Stomilowska, sportowa niedziela dobiegła końca... Nastrój jakże różny od tego z piątku, pełnego nadziei i radosnej pewności... A tu na domiar złego wchodzę do domu, Radio Olsztyn włączone i słyszę komentarz prowadzącego, który cytuje jakiś komentarz kibica: "Stomil Olsztyn Pany! Z I Ligi spadamy!".

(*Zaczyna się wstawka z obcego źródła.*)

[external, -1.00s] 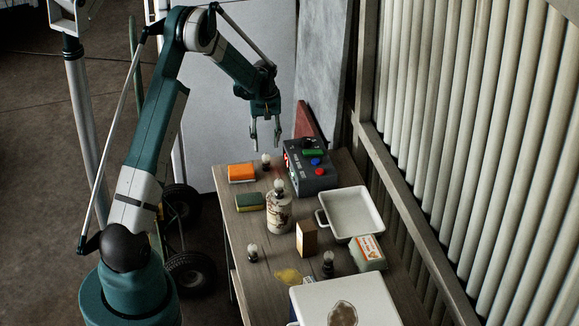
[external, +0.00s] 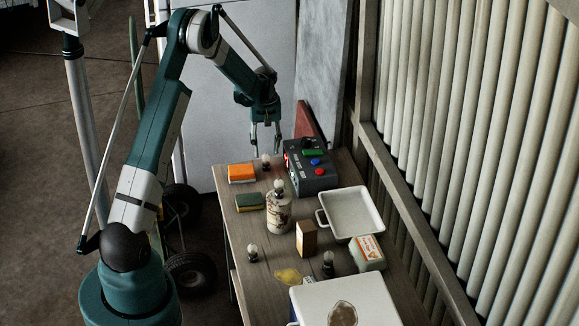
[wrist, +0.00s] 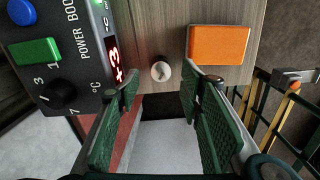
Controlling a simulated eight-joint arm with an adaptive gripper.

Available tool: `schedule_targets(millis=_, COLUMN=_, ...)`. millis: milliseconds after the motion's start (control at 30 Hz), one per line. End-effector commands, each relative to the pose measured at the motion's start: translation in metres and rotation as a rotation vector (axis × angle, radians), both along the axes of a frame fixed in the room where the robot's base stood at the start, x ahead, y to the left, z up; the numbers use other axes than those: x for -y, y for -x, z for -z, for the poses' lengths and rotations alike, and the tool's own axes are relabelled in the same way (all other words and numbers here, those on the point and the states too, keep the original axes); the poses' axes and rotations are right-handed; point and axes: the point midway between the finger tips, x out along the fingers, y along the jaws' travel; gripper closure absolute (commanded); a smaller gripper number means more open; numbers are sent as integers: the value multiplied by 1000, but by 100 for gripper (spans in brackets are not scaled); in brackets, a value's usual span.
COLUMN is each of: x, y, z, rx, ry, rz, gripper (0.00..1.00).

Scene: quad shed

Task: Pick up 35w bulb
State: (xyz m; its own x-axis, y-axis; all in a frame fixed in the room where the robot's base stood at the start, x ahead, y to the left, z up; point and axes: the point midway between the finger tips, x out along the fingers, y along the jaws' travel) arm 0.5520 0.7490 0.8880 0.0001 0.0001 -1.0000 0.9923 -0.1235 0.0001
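Several small bulbs with pale glass tops and dark bases stand on the table; I cannot read a wattage on any. One bulb (external: 266,161) stands at the far end, between the orange block and the control box. It also shows in the wrist view as a bulb seen from above (wrist: 161,71), between the finger ends. My gripper (external: 265,150) is open and empty, pointing down just above this bulb, apparently not touching it. Other bulbs stand at the front left (external: 253,252), by the wooden block (external: 328,264), and at the patterned bottle's top (external: 279,186).
The grey control box (external: 310,170) stands close on the right, the orange block (external: 241,172) on the left. A green sponge (external: 250,202), patterned bottle (external: 279,215), wooden block (external: 306,238) and white tray (external: 323,222) stand nearer. A slatted wall bounds the right.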

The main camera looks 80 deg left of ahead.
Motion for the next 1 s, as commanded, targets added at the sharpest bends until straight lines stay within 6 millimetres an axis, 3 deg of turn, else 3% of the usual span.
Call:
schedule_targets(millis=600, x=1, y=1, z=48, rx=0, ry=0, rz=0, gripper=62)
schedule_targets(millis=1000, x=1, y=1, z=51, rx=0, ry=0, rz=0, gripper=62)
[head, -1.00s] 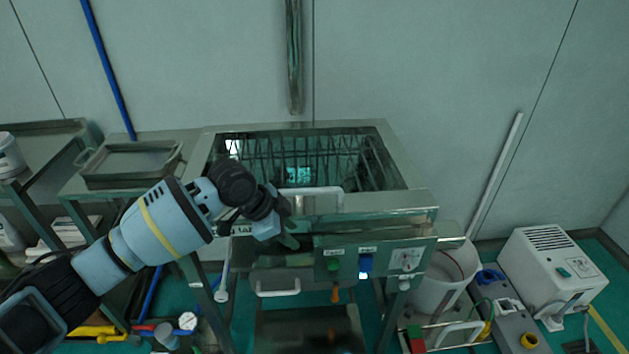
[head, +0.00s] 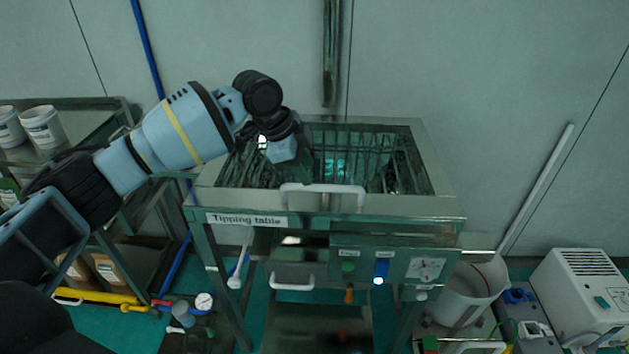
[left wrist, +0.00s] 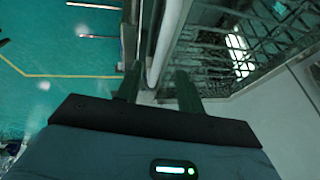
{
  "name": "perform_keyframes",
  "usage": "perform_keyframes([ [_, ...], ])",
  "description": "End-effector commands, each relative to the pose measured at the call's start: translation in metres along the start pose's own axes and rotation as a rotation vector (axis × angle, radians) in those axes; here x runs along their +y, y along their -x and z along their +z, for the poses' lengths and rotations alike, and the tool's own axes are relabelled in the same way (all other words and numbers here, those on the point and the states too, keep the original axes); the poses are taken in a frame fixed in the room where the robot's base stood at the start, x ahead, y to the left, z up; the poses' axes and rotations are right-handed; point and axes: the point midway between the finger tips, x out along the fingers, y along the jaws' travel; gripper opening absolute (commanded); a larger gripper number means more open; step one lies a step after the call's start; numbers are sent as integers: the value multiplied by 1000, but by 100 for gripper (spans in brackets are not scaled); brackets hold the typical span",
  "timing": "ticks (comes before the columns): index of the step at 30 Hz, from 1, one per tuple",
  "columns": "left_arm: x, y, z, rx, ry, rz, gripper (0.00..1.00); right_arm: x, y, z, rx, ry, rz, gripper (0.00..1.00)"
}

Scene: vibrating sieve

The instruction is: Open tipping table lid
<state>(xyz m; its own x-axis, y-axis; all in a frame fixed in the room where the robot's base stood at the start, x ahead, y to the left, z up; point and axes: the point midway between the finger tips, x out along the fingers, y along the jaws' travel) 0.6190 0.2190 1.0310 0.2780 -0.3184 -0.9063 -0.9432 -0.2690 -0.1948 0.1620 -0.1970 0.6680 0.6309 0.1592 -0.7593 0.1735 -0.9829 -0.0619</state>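The tipping table (head: 450,207) is a steel cabinet with a label on its front. Its lid is a framed panel through which a grid shows. A white bar handle (head: 322,187) runs along the lid's front edge; a pale bar, apparently this handle, shows in the left wrist view (left wrist: 168,35). The lid lies flat. My left gripper (head: 304,170) is above the lid, just behind the handle's left end. In the left wrist view its two fingers (left wrist: 158,88) are apart, with the bar lying between them in the picture. I cannot tell whether they touch it. My right gripper is not visible.
Below the lid is a control panel (head: 392,266) with a green button, a blue switch and a dial. A lower white handle (head: 292,282) is left of it. A white bucket (head: 468,292) and a white machine (head: 582,290) stand right. Shelves with buckets (head: 42,127) stand left.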

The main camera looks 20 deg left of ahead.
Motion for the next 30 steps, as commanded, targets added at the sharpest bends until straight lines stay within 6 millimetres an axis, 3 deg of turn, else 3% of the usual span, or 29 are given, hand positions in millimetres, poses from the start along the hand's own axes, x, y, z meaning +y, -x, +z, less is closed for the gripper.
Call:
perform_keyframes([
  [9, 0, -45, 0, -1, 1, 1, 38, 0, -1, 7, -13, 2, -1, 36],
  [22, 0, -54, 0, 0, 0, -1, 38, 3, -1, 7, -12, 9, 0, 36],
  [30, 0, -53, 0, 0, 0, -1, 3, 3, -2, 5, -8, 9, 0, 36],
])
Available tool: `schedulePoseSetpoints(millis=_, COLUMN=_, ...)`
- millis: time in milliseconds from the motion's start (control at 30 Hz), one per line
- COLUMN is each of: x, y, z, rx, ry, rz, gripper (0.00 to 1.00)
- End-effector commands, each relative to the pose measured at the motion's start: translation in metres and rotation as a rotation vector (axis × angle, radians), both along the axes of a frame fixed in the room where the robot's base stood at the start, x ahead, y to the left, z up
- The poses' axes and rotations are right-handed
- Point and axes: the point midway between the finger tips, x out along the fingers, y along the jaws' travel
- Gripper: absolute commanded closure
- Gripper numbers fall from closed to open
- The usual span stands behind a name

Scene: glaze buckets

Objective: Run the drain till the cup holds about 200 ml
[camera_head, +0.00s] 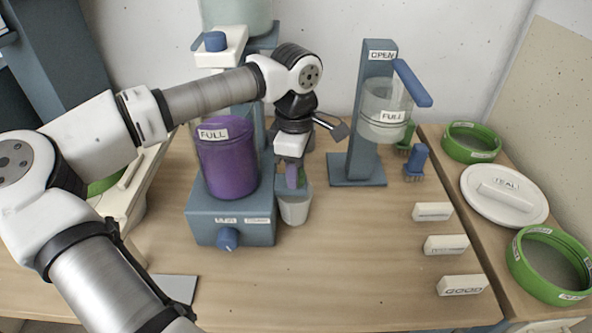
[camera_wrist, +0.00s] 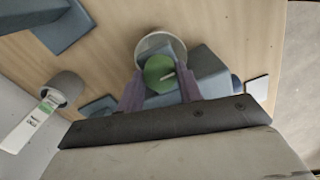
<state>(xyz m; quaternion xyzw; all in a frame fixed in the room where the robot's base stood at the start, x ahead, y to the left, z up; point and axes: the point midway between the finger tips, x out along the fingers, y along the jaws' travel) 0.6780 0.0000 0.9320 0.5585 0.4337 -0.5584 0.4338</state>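A purple bucket (camera_head: 227,165) labelled FULL stands on a blue base (camera_head: 231,215) with a blue front knob (camera_head: 228,238). A small pale cup (camera_head: 295,211) stands on the table at the base's right side. My gripper (camera_head: 292,180) points down just above the cup. In the wrist view its two purple fingers (camera_wrist: 160,88) are apart, one on each side of a round green part (camera_wrist: 158,72). I cannot tell whether they touch it. The cup's rim (camera_wrist: 151,43) shows behind the green part. The cup's fill level is hidden.
Brushes (camera_head: 416,160) and several label blocks (camera_head: 433,211) sit on the right. Green rings (camera_head: 551,264) and a TEAL lid (camera_head: 504,208) lie further right. The table's front middle is clear.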

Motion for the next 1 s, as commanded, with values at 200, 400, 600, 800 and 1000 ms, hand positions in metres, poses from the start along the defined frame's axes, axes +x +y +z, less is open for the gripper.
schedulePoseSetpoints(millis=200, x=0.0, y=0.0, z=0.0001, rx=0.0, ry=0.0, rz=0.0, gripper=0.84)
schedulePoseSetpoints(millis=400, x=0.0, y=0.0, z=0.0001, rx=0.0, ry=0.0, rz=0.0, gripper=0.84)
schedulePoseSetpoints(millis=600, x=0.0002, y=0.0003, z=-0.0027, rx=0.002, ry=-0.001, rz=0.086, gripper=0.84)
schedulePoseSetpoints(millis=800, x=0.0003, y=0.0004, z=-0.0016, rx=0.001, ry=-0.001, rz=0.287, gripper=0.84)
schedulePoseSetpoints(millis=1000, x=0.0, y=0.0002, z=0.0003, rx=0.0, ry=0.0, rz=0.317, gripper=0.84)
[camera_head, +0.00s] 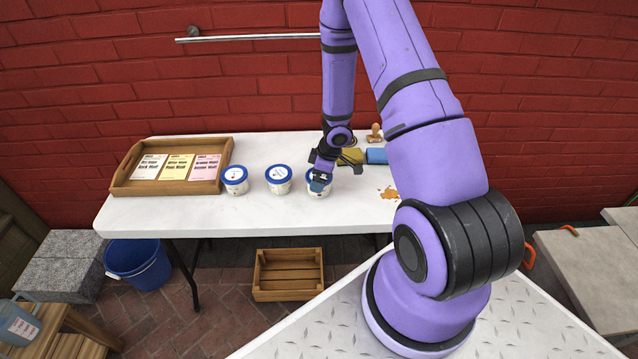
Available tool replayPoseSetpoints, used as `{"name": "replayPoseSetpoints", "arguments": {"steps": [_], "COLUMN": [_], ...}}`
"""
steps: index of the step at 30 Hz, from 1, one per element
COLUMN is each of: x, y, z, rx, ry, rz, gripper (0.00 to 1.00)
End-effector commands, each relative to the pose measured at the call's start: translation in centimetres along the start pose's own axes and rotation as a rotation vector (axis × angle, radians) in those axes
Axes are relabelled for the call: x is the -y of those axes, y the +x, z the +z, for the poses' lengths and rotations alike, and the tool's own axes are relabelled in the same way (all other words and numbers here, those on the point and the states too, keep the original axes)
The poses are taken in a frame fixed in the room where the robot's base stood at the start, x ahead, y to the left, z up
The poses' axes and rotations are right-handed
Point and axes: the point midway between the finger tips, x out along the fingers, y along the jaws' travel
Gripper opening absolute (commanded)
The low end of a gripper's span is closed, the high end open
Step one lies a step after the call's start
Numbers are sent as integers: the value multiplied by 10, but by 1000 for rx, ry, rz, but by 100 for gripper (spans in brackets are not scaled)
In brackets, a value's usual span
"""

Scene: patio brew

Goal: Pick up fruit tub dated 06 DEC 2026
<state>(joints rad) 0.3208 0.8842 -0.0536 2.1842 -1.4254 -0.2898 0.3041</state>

Zacznijmy od początku. W piątek redakcja stomil.olsztyn.pl postanowiła przygotować się do jakże ciężkiej piłkarskiej niedzieli. Mecz u siebie z Chojniczanką i pomoc w organizacji zamiejscowego meczu u siebie z Romintą Gołdap. Miało się dziać, więc postanowiliśmy zafundować sobie małe redakcyjne zgrupowanie na basenie w Pluskach. Dzięki uprzejmości kolegi P. (serdeczne pozdrowienia) w piątkowy wieczór udaliśmy się do w/w miejscowości zrelaksować się na basenie i w ciepłych wodach zewnętrznego jakuzzi. Oczywiście nie obyło się bez komentarzy przedmeczowych. Jaki będzie skład, jaka frekwencja, ile wygramy. Bo inny wynik niż nasze oczywiste zwycięstwo do głów nam nie przychodził...
Sobota jakoś minęła, jest niedziela, wreszcie jest mecz! Zaskoczony byłem dwa razy. Frekwencja w młynie nie powaliła mnie na kolana, myślałem, że olsztyńscy fanatycy zaprezentują się bardziej okazale przed kamerami Oragne. Oczywiście nie zawiedli dopingiem. Tu szacun, byli głośni i dopingowali cały mecz. Od poprzedniego meczu brakuje mi w młynie dźwięku bębna, mam nadzieję, że szybko zostanie naprawiony, bo daje efekt, bez którego trudno sobie wyobrazić dobry doping. Kryta natomiast nie dała z siebie prawie nic, mimo pokaźnej liczby widzów. Parę razy daliśmy głos, co było słychać, mocne walnięcie, jednak spora grupa przypadkowych osób dała się ponieść grze naszych piłkarzy i zaprezentowała to czego szczerze nienawidzę. Kibice sukcesu, którzy gwiżdżą na swoich gdy nie idzie, zamiast wspierać. Nie umiem tego zrozumieć.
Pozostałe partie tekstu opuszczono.